Baca dia: 45 Calon TKI Asal Karanganyar Dapat Rekomendasi dari Disdagnakerkop, Langsung Berangkat?

Kebijakan zonasi juga diharapkan membawa dampak positif bagi guru dan tenaga pendidik. Mereka tidak lagi bergantung pada label favorit saat PPDB.

“Dulu siswanya terpilih, sekarang diisi siswa terdekat sekolah sehingga variasi [kemampuan siswa] tinggi. Dulu guru mudah mengajar karena input bagus, sekarang guru harus punya upaya kuat supaya hasilnya berkualitas. Harapannya demikian,” jelasnya.

Akses Fasilitas

Gubernur Jawa Tengah (Jateng), Ganjar Pranowo, melihat kebijakan zonasi dari sudut pandang lain, yaitu standar pemenuhan fasilitas pendidikan hingga tingkat daerah. Faktanya, akses masyarakat ke fasilitas pendidikan ini belum merata di sejumlah daerah di Jateng. Terutama pemenuhan fasilitas pendidikan pada jenjang pendidikan menengah, seperti SMA, SMK, dan sederajat.

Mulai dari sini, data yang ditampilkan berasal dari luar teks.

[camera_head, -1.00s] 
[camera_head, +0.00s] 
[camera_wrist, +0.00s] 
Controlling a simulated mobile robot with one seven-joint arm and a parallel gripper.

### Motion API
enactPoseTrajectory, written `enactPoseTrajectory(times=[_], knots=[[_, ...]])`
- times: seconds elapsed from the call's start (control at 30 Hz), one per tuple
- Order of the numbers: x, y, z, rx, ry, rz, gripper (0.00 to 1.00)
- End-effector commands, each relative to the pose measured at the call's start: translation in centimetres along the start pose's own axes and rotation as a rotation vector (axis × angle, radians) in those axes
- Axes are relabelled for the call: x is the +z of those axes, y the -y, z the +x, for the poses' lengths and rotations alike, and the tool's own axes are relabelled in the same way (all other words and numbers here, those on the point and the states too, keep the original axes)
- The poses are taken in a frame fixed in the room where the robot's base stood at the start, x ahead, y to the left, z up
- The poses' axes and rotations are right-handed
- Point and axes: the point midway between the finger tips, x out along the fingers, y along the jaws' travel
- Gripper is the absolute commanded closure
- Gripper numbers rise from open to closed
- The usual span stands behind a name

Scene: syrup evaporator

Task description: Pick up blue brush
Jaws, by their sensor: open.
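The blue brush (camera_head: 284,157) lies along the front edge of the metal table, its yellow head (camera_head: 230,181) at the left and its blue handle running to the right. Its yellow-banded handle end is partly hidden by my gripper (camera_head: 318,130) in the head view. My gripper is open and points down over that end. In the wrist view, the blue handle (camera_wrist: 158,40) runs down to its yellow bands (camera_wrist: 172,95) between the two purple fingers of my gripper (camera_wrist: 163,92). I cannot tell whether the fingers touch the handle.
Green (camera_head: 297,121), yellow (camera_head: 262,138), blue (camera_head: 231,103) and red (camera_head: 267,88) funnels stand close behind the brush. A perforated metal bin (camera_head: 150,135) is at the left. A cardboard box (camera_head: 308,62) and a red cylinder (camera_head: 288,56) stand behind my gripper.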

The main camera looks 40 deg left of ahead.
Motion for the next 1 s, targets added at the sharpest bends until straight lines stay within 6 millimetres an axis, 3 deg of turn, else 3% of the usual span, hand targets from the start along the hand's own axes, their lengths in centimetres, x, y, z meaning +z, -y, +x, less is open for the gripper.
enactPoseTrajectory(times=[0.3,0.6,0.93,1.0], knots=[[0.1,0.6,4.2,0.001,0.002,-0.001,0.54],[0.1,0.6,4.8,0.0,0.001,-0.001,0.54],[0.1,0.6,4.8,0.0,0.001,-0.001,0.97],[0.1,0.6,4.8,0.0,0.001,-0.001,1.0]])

Dampak nyata di depan mata terkait hal itu adalah lulusan sekolah menengah pertama (SMP) dan sederajat terancam tidak bisa melanjutkan sekolah karena tidak memenuhi syarat zonasi. Contoh nyata di kawasan wisata Kecamatan Tawangmangu, Kabupaten Karanganyar.

Kecamatan Tawangmangu menjadi salah satu dari beberapa kecamatan di Jawa Tengah (Jateng) yang belum memiliki sekolah menengah negeri. Biasanya, lulusan SMP di Tawangmangu mendaftar ke SMA/SMK negeri terdekat, salah satunya SMAN Karangpandan.

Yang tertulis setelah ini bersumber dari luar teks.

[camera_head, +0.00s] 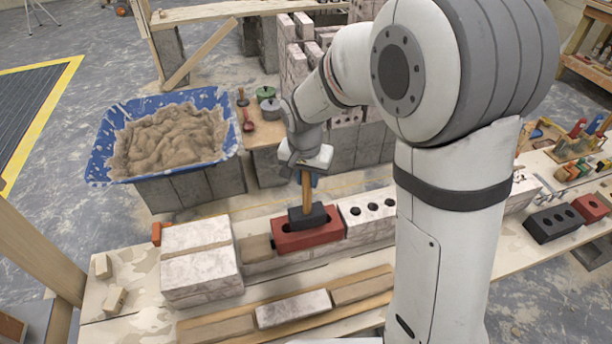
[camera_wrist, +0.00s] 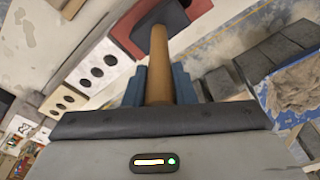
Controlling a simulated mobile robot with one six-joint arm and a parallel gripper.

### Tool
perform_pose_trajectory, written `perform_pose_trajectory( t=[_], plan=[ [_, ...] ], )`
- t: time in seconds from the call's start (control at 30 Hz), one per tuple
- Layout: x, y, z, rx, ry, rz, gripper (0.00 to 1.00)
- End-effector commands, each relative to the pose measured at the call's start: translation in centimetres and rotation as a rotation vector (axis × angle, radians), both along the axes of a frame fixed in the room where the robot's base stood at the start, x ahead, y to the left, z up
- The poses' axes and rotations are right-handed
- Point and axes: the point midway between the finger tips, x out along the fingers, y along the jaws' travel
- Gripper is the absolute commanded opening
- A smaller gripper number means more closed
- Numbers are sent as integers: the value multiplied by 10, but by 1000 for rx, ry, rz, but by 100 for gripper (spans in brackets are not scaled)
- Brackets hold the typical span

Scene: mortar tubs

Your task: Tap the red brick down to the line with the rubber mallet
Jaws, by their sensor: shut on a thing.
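The red brick (camera_head: 318,237) lies in the row of bricks on the bench, and it also shows at the top of the wrist view (camera_wrist: 124,30). The rubber mallet has a black head (camera_head: 308,217) and a wooden handle (camera_wrist: 160,60). Its head is over the top of the red brick; I cannot tell whether they touch. My gripper (camera_head: 308,178) is above the brick with its blue fingers (camera_wrist: 160,85) shut on the mallet's handle. The handle stands nearly upright in the head view. A yellow line (camera_head: 250,207) runs behind the row.
White bricks with holes (camera_head: 368,213) continue the row to the right. A pale block stack (camera_head: 200,262) stands to the left. A blue tub of mortar (camera_head: 100,150) sits behind. A wooden plank with a pale bar (camera_head: 293,308) lies in front. My arm hides part of the bench.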

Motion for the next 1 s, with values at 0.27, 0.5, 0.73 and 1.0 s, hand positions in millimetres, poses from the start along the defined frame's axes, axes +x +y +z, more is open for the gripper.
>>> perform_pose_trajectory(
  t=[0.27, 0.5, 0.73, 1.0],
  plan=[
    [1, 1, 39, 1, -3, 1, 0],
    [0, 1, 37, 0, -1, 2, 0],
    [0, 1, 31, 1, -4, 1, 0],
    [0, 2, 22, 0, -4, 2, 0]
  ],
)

Sayangnya, pemberlakuan zonasi membuat pelajar asal Tawangmangu kesulitan. Tempat tinggal mereka tidak termasuk zonasi SMAN Karangpandan.

Baca juga: Mulai 1 Juli, Karanganyar Kembali Terapkan Hajatan Banyumili

Pemerintah Provinsi (Pemprov) Jateng berupaya merealisasikan pemenuhan akses masyarakat ke fasilitas pendidikan secara bertahap, seperti pada Sabtu (12/6/2021), Gubernur Jateng mengawali pembangunan SMAN Tawangmangu.



Kala itu, Ganjar Pranowo menyampaikan kebanggaannya sebagai orang yang lahir di Tawangmangu. Dia berharap SMAN Tawangmangu bisa mulai beroperasi tahun depan.

“Waktu [saya] kecil, belum ada SMA. Bismillah, hari ini kami bulatkan tekad membangun. Ini tanah Pemprov Jawa Tengah. Mudah-mudahan tahun ini selesai sehingga tahun ajaran 2022 bisa dipakai," kata Ganjar.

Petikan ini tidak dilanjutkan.